Emily Dickinson, poet of the interior life, imagined
words/swords, hurling barbed syllables/piercing. Nothing about her
adult appearance or habitation revealed such a militant soul. Only
poems, written quietly in a room of her own, often hand-stitched in
small volumes, then hidden in a desk drawer, revealed her true
self. She did not live in time, as did that other great poet of the
day, Walt Whitman, but in universals. As she knowingly put it:
"There is one thing to be grateful for--that one is one's self and
not somebody else."
Dickinson lived and died without fame: she saw only a few poems
published. Her great legacy was later rescued from her desk
drawer--an astonishing body of work revealing her acute, sensitive
nature reaching out boldly from self-referral to a wider, imagined
world. Her family sought publication of Dickinson's poetry over the
years, selecting verses, often altering her words or her
punctuation, until, in 1955, the first important attempt was made
to collect and publish Dickinson's work, edited by Thomas H.

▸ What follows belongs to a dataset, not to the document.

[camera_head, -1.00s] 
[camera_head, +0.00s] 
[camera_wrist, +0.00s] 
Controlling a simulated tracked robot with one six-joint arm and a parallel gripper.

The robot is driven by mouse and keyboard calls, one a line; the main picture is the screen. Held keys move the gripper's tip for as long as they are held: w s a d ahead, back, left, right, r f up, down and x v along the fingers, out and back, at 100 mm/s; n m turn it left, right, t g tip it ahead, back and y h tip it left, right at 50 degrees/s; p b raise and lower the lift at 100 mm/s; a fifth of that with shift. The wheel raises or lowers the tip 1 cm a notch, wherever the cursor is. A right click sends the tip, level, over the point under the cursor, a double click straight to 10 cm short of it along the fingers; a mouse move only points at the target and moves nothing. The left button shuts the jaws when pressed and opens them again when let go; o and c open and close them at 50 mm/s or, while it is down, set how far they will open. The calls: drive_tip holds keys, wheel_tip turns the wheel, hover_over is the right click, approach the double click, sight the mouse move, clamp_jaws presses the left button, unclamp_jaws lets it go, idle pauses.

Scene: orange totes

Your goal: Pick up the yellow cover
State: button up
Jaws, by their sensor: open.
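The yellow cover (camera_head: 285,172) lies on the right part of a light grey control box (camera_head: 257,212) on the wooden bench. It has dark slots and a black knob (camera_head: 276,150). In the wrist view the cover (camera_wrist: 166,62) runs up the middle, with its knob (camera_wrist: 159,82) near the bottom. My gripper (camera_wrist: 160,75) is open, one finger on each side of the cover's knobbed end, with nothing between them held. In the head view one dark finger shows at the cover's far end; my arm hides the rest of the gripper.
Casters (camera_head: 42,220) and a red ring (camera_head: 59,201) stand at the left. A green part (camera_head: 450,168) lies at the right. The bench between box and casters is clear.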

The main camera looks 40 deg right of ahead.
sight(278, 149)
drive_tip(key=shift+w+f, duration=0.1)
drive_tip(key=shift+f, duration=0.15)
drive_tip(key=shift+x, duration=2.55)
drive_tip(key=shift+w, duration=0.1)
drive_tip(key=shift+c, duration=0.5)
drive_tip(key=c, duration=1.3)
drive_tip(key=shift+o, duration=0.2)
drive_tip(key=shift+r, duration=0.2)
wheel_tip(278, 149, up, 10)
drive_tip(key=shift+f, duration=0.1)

Johnson for the Belknap Press of Harvard University Press.
Now, after many years of preparation by Ralph Franklin, the
foremost scholar of Dickinson's manuscripts, a new comprehensive
edition is available. This three-volume work contains 1,789 poems,
the largest number ever assembled. The poems, arranged
chronologically, based on new dating, are drawn from a range of
archives, most frequently from holographs, but also from various
secondary sources representing lost manuscripts. The text of each
manuscript is rendered individually, including, within the capacity
of standard type, Dickinson's spelling, capitalization, and
punctuation. Franklin gives Dickinson's alternative readings for
the poems, her revisions, and the line and page, or column,
divisions in the source. Each entry identifies Franklin's editorial
emendations and records the publication history, including
variants. Fourteen appendices of tables and lists give additional
information, including poems attributed to Emily Dickinson. The
poems are indexed by numbers from the Johnson edition, as well as
by first lines.
Franklin has provided an introduction that serves as a guide to
this edition and surveys the history of the editing of Dickinson's
poems. His account of how Dickinson conducted her workshop is a
reconstruction of a remarkable poetic life.